── MATERIAL PROVIDED
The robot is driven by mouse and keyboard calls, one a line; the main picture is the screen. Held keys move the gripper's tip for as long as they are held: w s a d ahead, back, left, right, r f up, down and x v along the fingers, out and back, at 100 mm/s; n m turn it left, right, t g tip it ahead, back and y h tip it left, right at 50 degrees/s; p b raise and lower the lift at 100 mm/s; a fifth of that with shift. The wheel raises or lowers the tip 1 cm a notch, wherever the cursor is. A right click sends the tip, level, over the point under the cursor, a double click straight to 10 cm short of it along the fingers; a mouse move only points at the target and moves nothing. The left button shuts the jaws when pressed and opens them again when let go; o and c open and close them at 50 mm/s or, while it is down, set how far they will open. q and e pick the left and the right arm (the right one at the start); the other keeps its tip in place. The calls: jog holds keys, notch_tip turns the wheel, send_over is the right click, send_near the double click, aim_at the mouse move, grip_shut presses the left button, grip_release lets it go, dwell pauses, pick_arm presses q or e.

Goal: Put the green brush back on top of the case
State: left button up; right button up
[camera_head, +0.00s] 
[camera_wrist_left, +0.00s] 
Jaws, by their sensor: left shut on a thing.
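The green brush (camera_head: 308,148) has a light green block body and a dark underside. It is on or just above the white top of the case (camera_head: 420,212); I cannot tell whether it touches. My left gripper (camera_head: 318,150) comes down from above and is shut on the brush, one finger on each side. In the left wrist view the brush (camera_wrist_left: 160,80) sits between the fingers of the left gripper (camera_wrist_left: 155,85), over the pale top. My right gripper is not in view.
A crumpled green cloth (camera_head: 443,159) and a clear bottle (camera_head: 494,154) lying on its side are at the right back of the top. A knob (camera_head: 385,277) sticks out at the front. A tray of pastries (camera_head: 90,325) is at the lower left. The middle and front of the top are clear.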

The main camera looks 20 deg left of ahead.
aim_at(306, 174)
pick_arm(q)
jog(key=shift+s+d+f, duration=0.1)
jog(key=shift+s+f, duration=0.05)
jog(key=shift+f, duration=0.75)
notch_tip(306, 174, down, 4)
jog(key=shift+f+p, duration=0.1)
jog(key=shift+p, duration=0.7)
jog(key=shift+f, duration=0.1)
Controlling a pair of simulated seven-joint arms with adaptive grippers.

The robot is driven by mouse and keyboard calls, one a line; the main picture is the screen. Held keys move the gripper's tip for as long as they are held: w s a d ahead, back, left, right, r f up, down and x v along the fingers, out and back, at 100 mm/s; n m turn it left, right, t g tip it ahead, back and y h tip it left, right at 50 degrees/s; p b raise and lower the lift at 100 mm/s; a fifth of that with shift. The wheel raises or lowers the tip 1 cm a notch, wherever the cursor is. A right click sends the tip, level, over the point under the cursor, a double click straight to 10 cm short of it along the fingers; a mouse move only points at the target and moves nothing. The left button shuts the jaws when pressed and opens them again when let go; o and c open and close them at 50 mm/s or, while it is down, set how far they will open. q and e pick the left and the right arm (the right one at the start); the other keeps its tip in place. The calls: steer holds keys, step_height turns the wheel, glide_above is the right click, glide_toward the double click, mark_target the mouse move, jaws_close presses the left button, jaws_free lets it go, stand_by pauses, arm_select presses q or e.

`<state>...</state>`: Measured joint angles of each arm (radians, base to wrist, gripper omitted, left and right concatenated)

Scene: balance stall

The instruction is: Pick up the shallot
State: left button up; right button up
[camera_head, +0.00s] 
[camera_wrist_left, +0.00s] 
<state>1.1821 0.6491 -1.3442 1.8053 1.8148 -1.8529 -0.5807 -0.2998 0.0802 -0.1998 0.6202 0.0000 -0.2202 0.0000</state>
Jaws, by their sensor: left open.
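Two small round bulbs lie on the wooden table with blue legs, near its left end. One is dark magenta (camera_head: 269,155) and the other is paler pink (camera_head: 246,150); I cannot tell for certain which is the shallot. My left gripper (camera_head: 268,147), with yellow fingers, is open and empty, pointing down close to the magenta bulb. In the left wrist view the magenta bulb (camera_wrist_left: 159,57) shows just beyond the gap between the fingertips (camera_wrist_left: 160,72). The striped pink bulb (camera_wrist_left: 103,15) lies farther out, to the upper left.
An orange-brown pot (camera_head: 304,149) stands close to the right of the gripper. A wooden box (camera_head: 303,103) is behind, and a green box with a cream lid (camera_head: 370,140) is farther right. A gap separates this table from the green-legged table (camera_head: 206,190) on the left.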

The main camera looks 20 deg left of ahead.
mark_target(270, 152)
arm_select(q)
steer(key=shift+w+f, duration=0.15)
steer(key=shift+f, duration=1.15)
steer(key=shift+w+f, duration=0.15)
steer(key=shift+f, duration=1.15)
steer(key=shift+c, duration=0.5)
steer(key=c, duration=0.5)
────
TASK TO CARRY OUT: Type the whole listing again, unaltered.

EXERCISE OUTPUT:
The robot is driven by mouse and keyboard calls, one a line; the main picture is the screen. Held keys move the gripper's tip for as long as they are held: w s a d ahead, back, left, right, r f up, down and x v along the fingers, out and back, at 100 mm/s; n m turn it left, right, t g tip it ahead, back and y h tip it left, right at 50 degrees/s; p b raise and lower the lift at 100 mm/s; a fifth of that with shift. The wheel raises or lowers the tip 1 cm a notch, wherever the cursor is. A right click sends the tip, level, over the point under the cursor, a double click straight to 10 cm short of it along the fingers; a mouse move only points at the target and moves nothing. The left button shuts the jaws when pressed and opens them again when let go; o and c open and close them at 50 mm/s or, while it is down, set how far they will open. q and e pick the left and the right arm (the right one at the start); the other keeps its tip in place. The calls: jog holds keys, notch_tip turns the wheel, send_over is the right click, send_near the double click, aim_at the mouse move, grip_shut presses the left button, grip_release lets it go, dwell pauses, pick_arm presses q or e.

Goal: Put the green brush back on top of the case
State: left button up; right button up
[camera_head, +0.00s] 
[camera_wrist_left, +0.00s] 
Jaws, by their sensor: left shut on a thing.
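The green brush (camera_head: 308,148) has a light green block body and a dark underside. It is on or just above the white top of the case (camera_head: 420,212); I cannot tell whether it touches. My left gripper (camera_head: 318,150) comes down from above and is shut on the brush, one finger on each side. In the left wrist view the brush (camera_wrist_left: 160,80) sits between the fingers of the left gripper (camera_wrist_left: 155,85), over the pale top. My right gripper is not in view.
A crumpled green cloth (camera_head: 443,159) and a clear bottle (camera_head: 494,154) lying on its side are at the right back of the top. A knob (camera_head: 385,277) sticks out at the front. A tray of pastries (camera_head: 90,325) is at the lower left. The middle and front of the top are clear.

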The main camera looks 20 deg left of ahead.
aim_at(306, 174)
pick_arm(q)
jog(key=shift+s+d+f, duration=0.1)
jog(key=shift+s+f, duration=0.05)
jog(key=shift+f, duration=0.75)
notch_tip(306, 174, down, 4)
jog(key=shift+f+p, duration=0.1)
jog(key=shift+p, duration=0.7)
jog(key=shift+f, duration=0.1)
Controlling a pair of simulated seven-joint arms with adaptive grippers.

The robot is driven by mouse and keyboard calls, one a line; the main picture is the screen. Held keys move the gripper's tip for as long as they are held: w s a d ahead, back, left, right, r f up, down and x v along the fingers, out and back, at 100 mm/s; n m turn it left, right, t g tip it ahead, back and y h tip it left, right at 50 degrees/s; p b raise and lower the lift at 100 mm/s; a fifth of that with shift. The wheel raises or lowers the tip 1 cm a notch, wherever the cursor is. A right click sends the tip, level, over the point under the cursor, a double click straight to 10 cm short of it along the fingers; a mouse move only points at the target and moves nothing. The left button shuts the jaws when pressed and opens them again when let go; o and c open and close them at 50 mm/s or, while it is down, set how far they will open. q and e pick the left and the right arm (the right one at the start); the other keeps its tip in place. The calls: steer holds keys, step_height turns the wheel, glide_above is the right click, glide_toward the double click, mark_target the mouse move, jaws_close presses the left button, jaws_free lets it go, stand_by pauses, arm_select presses q or e.

`<state>...</state>`: Measured joint angles of each arm (radians, base to wrist, gripper omitted, left and right concatenated)

Scene: balance stall

The instruction is: Pick up the shallot
State: left button up; right button up
[camera_head, +0.00s] 
[camera_wrist_left, +0.00s] 
<state>1.1821 0.6491 -1.3442 1.8053 1.8148 -1.8529 -0.5807 -0.2998 0.0802 -0.1998 0.6202 0.0000 -0.2202 0.0000</state>
Jaws, by their sensor: left open.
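Two small round bulbs lie on the wooden table with blue legs, near its left end. One is dark magenta (camera_head: 269,155) and the other is paler pink (camera_head: 246,150); I cannot tell for certain which is the shallot. My left gripper (camera_head: 268,147), with yellow fingers, is open and empty, pointing down close to the magenta bulb. In the left wrist view the magenta bulb (camera_wrist_left: 159,57) shows just beyond the gap between the fingertips (camera_wrist_left: 160,72). The striped pink bulb (camera_wrist_left: 103,15) lies farther out, to the upper left.
An orange-brown pot (camera_head: 304,149) stands close to the right of the gripper. A wooden box (camera_head: 303,103) is behind, and a green box with a cream lid (camera_head: 370,140) is farther right. A gap separates this table from the green-legged table (camera_head: 206,190) on the left.

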The main camera looks 20 deg left of ahead.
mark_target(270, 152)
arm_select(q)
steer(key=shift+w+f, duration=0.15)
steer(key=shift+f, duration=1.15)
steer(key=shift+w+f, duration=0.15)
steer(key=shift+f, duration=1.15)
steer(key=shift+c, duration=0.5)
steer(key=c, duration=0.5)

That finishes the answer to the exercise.